Print exactly what lies from the line with "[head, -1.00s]" down to the line with "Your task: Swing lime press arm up", counting both of those lines, but not the pictures.

--------------------

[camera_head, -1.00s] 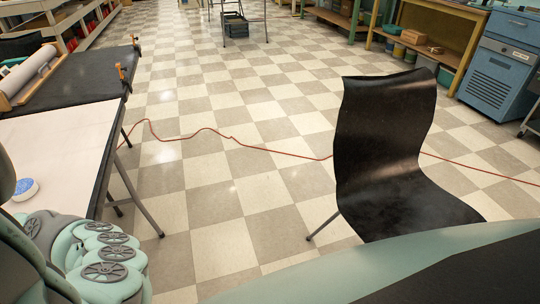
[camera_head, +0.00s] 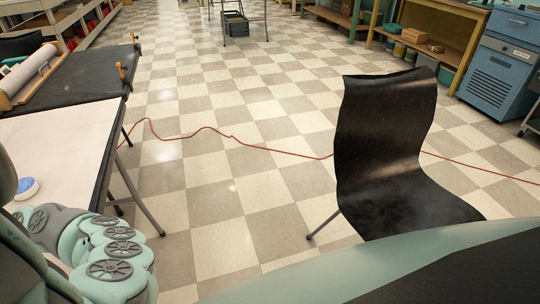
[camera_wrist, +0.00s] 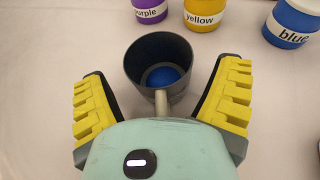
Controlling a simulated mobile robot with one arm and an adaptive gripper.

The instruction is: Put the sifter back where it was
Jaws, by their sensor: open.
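The sifter (camera_wrist: 176,52) appears to be the dark grey cup with a pale handle in the wrist view. It stands on the pale table surface with its mouth facing up, and blue shows inside it. My gripper (camera_wrist: 163,82) is open, with one yellow-padded finger on each side of the cup and handle. A gap shows between each finger and the cup. The handle's near end is hidden behind my gripper's body. In the head view my arm covers the near left table corner, and neither the fingers nor the sifter can be made out.
Jars labelled purple (camera_wrist: 149,10), yellow (camera_wrist: 199,16) and blue (camera_wrist: 290,24) stand beyond the cup. A round blue-and-white item (camera_head: 26,188) sits on the table (camera_head: 75,140). A black chair (camera_head: 385,150) stands right of the table, with a red cable (camera_head: 265,149) across the floor.

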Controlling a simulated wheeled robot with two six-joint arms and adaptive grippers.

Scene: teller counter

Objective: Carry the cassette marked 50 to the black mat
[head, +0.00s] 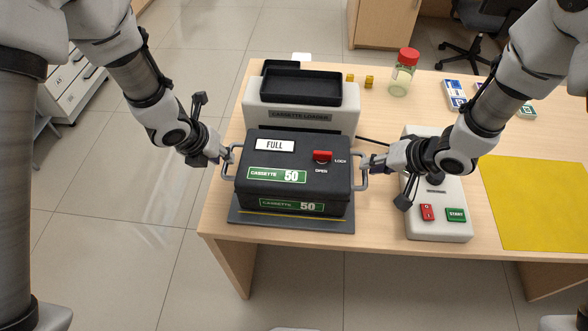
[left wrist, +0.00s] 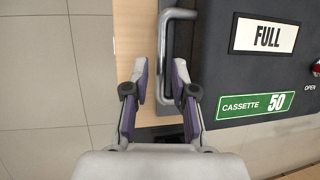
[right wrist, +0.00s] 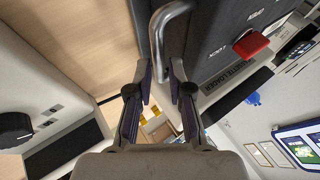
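The black cassette marked 50 (head: 290,152) has green "CASSETTE 50" labels, a white FULL label, a red lock lever and a metal handle on each side. A dark mat (head: 290,220) with a yellow line shows beneath its front edge; I cannot tell whether they touch. My left gripper (head: 228,156) is at the left handle. In the left wrist view its fingers (left wrist: 160,85) stand apart on either side of the handle bar (left wrist: 164,50). My right gripper (head: 370,163) is at the right handle. In the right wrist view its fingers (right wrist: 163,85) stand apart around the bar (right wrist: 158,35).
The cassette loader (head: 300,116) stands right behind the cassette, with a black tray (head: 300,83) on top. A control box (head: 440,222) with red and green buttons is to the right, then a yellow mat (head: 540,200). A red-lidded jar (head: 403,75) stands behind.

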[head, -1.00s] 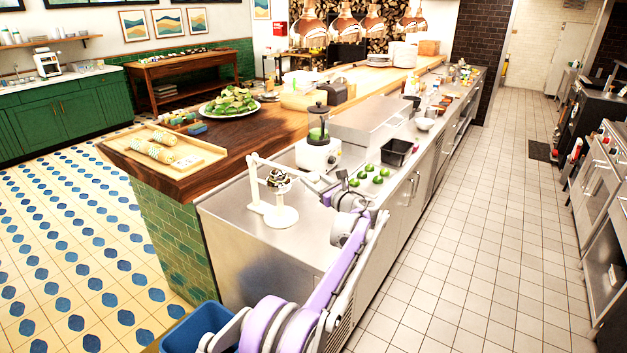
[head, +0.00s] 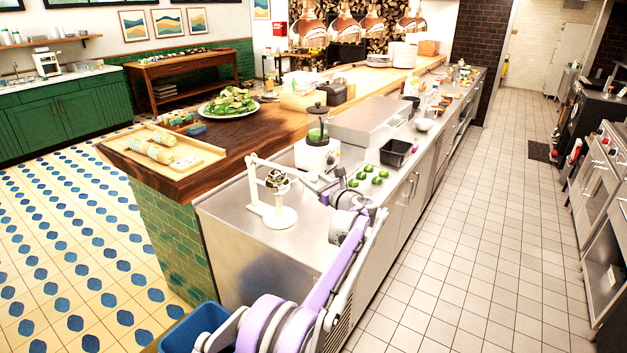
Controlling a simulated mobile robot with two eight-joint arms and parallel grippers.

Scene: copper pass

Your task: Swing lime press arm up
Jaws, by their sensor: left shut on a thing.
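The white lime press (head: 251,182) stands on the near end of the steel counter, with an upright post and a round base. Its arm reaches from the top of the post to the right, sloping slightly down. A small dark and metallic part sits under the arm, above the base. My left gripper (head: 324,186) is at the far right end of the press arm and is shut on it; the fingertips are small and partly hidden by my own wrist. My right gripper is out of view.
Several green limes (head: 367,176) lie on the counter just right of my left gripper. A blender (head: 317,152) stands behind it, and a black bin (head: 395,152) is farther right. A wooden tray (head: 205,152) lies on the wooden counter at left. Steel around the press base is clear.

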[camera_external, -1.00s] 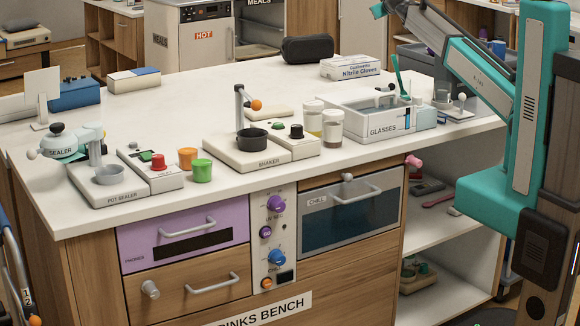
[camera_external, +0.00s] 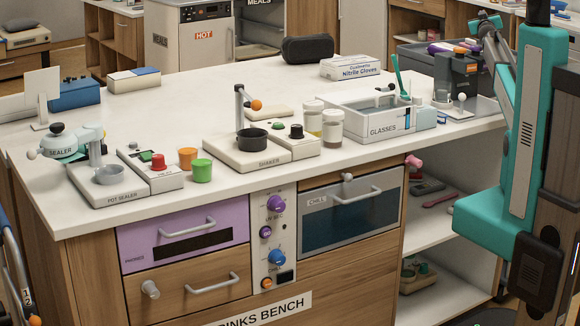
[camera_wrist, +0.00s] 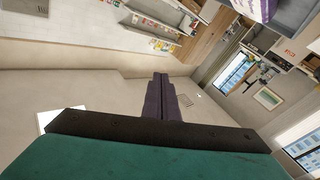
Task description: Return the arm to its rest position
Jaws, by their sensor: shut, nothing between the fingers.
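My gripper (camera_wrist: 160,80) shows in the wrist view as two dark purple fingers pressed together, with nothing between them. The fingers extend into open air and touch nothing that I can see. In the external view my teal and grey arm (camera_external: 500,75) stands at the right, folded close to its column, beyond the bench's right end. I cannot make out the gripper's fingers in that view. The wrist view is steeply tilted and shows walls, windows and shelving far off.
The drinks bench (camera_external: 200,95) fills the middle. A glasses tray (camera_external: 375,138), the shaker (camera_external: 260,155), the pot sealer (camera_external: 108,182) and a dark dispenser (camera_external: 456,82) stand on it. A glove box (camera_external: 352,69) lies at the back.

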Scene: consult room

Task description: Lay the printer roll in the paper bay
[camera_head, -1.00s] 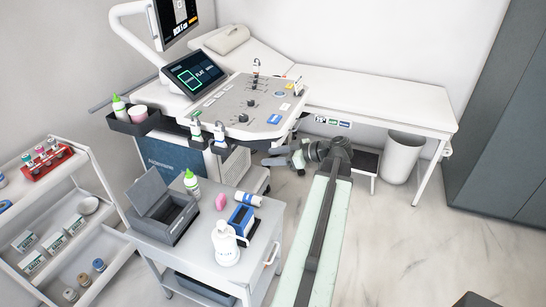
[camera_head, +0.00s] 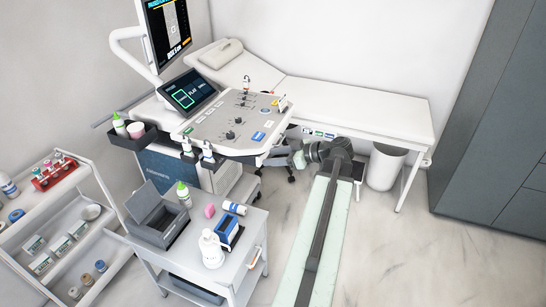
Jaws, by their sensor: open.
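The printer roll (camera_head: 234,208) appears to be the small white cylinder with a blue band lying on its side on top of the grey cart. A dark grey box with its lid raised (camera_head: 158,216) stands on the cart's left side and looks like the paper bay. Its inside is too small to make out. My gripper (camera_head: 300,159) is at the far end of my outstretched arm, beyond and to the right of the cart. It is open and apart from the roll, with nothing seen in it.
The ultrasound console (camera_head: 228,122) stands behind. Floor to the right is clear.

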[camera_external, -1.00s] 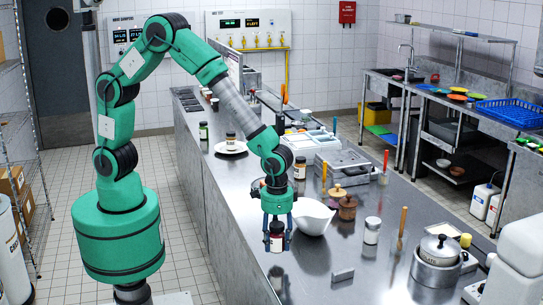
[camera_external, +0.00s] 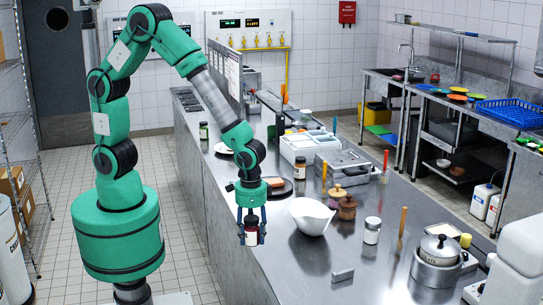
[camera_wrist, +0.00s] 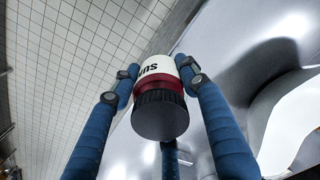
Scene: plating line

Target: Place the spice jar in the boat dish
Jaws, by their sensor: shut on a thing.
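A spice jar (camera_external: 251,235) with a white label, red band and dark lid is held between the blue fingers of my gripper (camera_external: 251,224). In the wrist view the jar (camera_wrist: 161,104) sits between the fingertips (camera_wrist: 158,73), its dark lid facing the camera. The gripper is shut on it. The white spouted bowl (camera_external: 312,216), which looks like the boat dish, stands on the counter to the right of the gripper, apart from the jar. Part of this white dish (camera_wrist: 297,125) also shows at the right of the wrist view. Its inside is partly visible and looks empty.
A dark rectangular plate (camera_external: 285,193) with orange food lies behind the dish. A small metal block (camera_external: 343,275) lies in front. The counter's left edge runs close to my gripper.

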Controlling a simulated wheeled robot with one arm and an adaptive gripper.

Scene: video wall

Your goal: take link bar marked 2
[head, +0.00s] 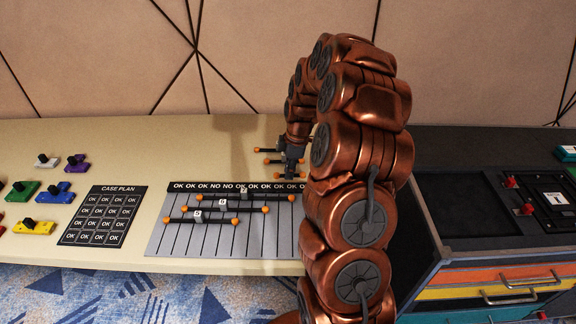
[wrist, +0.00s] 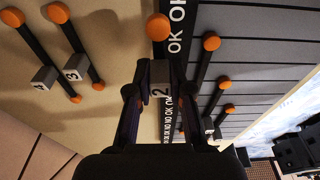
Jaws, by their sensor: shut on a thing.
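The link bar marked 2 (wrist: 159,28) is a dark bar with an orange ball end and a grey numbered block. In the wrist view my gripper (wrist: 159,85) is shut on its block, one finger on each side. The bar's other end is hidden behind my gripper. In the head view my gripper (head: 290,163) points down over the cream table at the upper edge of the striped board. Whether the bar touches the table cannot be told.
Link bars marked 3 (wrist: 75,58) and 4 (wrist: 42,62) lie close beside my gripper. The striped OK/NO board (head: 230,240) holds bars 5 (head: 198,216), 6 (head: 223,204) and 7 (head: 244,193). A case plan card (head: 103,216) and coloured pieces lie left; a drawer cabinet (head: 500,270) stands right.

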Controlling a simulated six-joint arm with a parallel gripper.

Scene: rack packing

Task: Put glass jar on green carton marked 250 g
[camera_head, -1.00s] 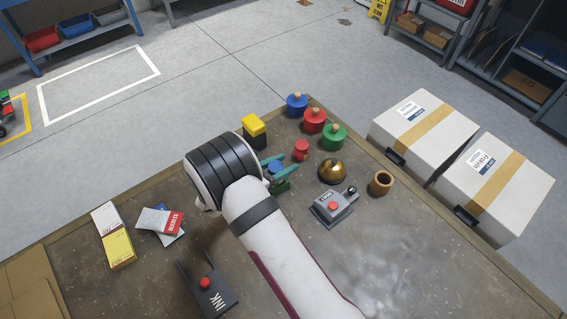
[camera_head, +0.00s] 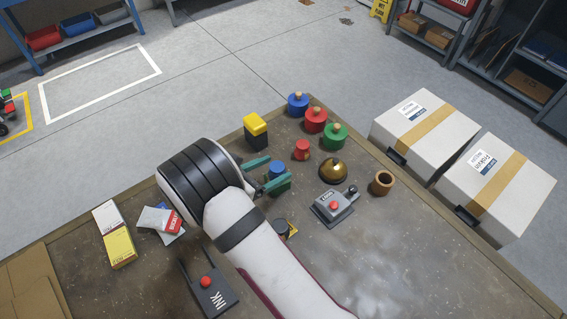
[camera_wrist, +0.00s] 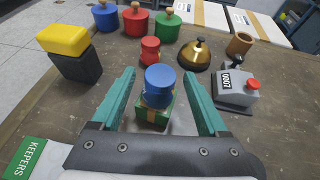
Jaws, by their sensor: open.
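A jar with a blue lid (camera_head: 277,167) stands upright on a small green carton (camera_head: 280,186). In the wrist view, the blue lid (camera_wrist: 160,79) hides most of the jar, and the green carton (camera_wrist: 153,112) with a tan stripe shows under it. No marking on the carton is readable. My gripper (camera_head: 268,173) is open, its teal fingers pointing toward the jar. In the wrist view, the fingers of my gripper (camera_wrist: 161,75) lie left and right of the jar with gaps; nothing is held.
A small red-lidded item (camera_head: 303,149), a brass bell (camera_head: 332,170), a grey counter (camera_head: 334,205) and a brown cup (camera_head: 382,183) stand to the right. A yellow-and-black block (camera_head: 256,131) and red, blue and green knobbed pots (camera_head: 334,136) stand behind. A dark item (camera_head: 282,229) is partly hidden by my arm.

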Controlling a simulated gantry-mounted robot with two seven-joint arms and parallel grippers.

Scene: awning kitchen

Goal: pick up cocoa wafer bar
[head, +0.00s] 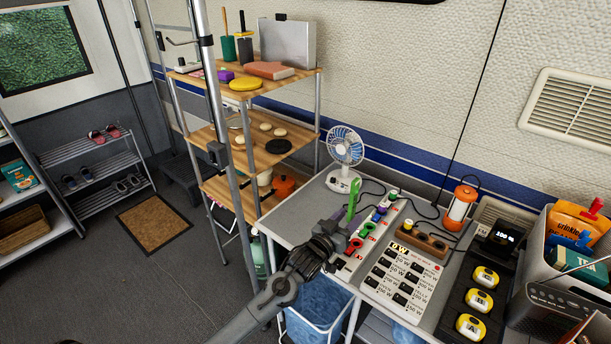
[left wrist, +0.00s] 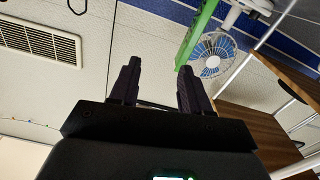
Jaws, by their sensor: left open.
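I cannot surely identify the cocoa wafer bar in either view. My left gripper (head: 350,235) is over the front of the grey table, by the strip of coloured switches. In the left wrist view its two dark fingers (left wrist: 157,85) are apart, with nothing seen between them. A long, thin green item (head: 353,197) shows just above the fingertips in the head view. In the left wrist view the green item (left wrist: 197,36) is beyond the right-hand finger, not between the fingers; whether it touches is unclear. My right gripper is in neither view.
A fan (head: 345,150) stands behind the gripper. A power panel (head: 400,277), an orange lantern (head: 460,208) and yellow-topped units (head: 479,300) crowd the table to the right. A grey bin (head: 570,268) holds packets. A wooden shelf rack (head: 262,150) stands at the left.

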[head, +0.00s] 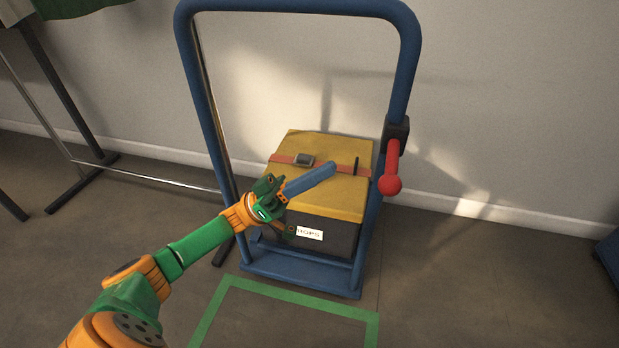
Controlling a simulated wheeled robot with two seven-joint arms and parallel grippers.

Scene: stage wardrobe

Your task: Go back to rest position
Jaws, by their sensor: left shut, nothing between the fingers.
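My left gripper (328,170) reaches in from the lower left on a green and orange arm. Its blue fingers are closed together and empty, pointing right across the front of a box with a yellow lid (325,145). From this view I cannot tell whether the fingers touch the lid or hover in front of it. The box has a dark body, an orange-red strap with a buckle, and a white label (309,234) partly hidden. It stands on a blue hand truck (405,65). My right gripper is not in view.
A red-knobbed lever (391,183) is on the truck's right upright. Green floor tape (300,299) marks an outline in front. A metal rack (60,140) with green cloth (70,7) stands at left. A blue object (609,252) is at the right edge. Floor right of the truck is clear.

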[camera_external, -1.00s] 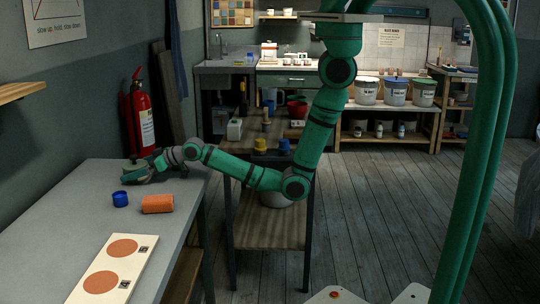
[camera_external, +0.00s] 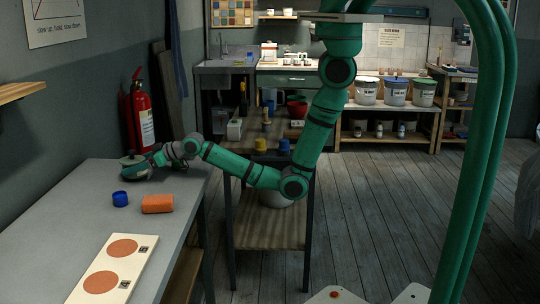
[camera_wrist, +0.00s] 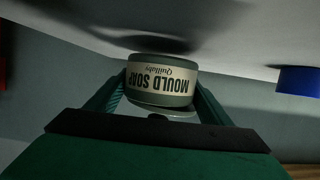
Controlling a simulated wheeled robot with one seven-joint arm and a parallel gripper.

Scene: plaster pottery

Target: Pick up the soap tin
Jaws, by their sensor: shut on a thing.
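The soap tin (camera_external: 134,168) is a round green-grey tin with a knob on top, at the far end of the grey table. In the wrist view the tin (camera_wrist: 163,82) shows a cream label reading "MOULD SOAP", upside down in the picture. My gripper (camera_external: 146,166) reaches in from the right and is shut on the tin. In the wrist view a green finger presses each side of it. A dark shadow lies on the tabletop close to the tin; I cannot tell for certain how wide any gap beneath it is.
A cream board (camera_external: 112,268) with two orange discs lies at the front. A red fire extinguisher (camera_external: 143,115) stands behind the table's far end.

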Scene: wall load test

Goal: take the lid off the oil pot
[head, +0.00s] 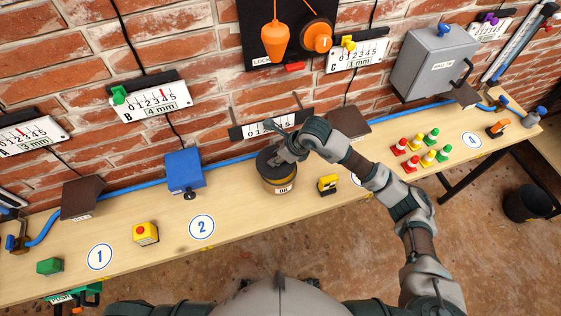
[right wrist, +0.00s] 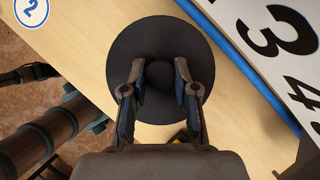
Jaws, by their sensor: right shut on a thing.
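The oil pot (head: 281,186) is a tan-brown pot with an "Oil" label, standing on the wooden bench at the middle of the head view. Its round black lid (head: 266,163) is at the top of the pot; I cannot tell whether a small gap lies between them. In the right wrist view the lid (right wrist: 160,38) is a dark disc with a round knob (right wrist: 158,76) at its centre. My right gripper (head: 282,157) is above the lid, its fingers (right wrist: 158,84) on both sides of the knob and shut on it. The lid hides the pot in the wrist view.
The bench (head: 235,207) runs along the brick wall. Small coloured cones (head: 414,162) stand further right. Bench space left of the pot is clear.

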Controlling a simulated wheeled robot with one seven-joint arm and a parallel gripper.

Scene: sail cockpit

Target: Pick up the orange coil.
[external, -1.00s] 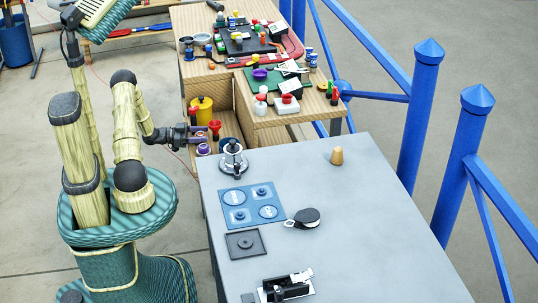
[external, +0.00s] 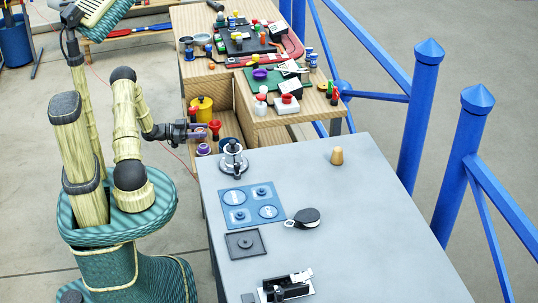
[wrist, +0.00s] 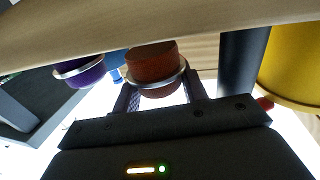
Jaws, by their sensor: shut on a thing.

--------------------

> [EXERCISE ANSWER]
[head, -1.00s] 
[head, +0.00s] 
Controlling a simulated mobile robot with two eight-joint arms and parallel grippers.

Scene: copper pass

Your task: Swing lime press arm up

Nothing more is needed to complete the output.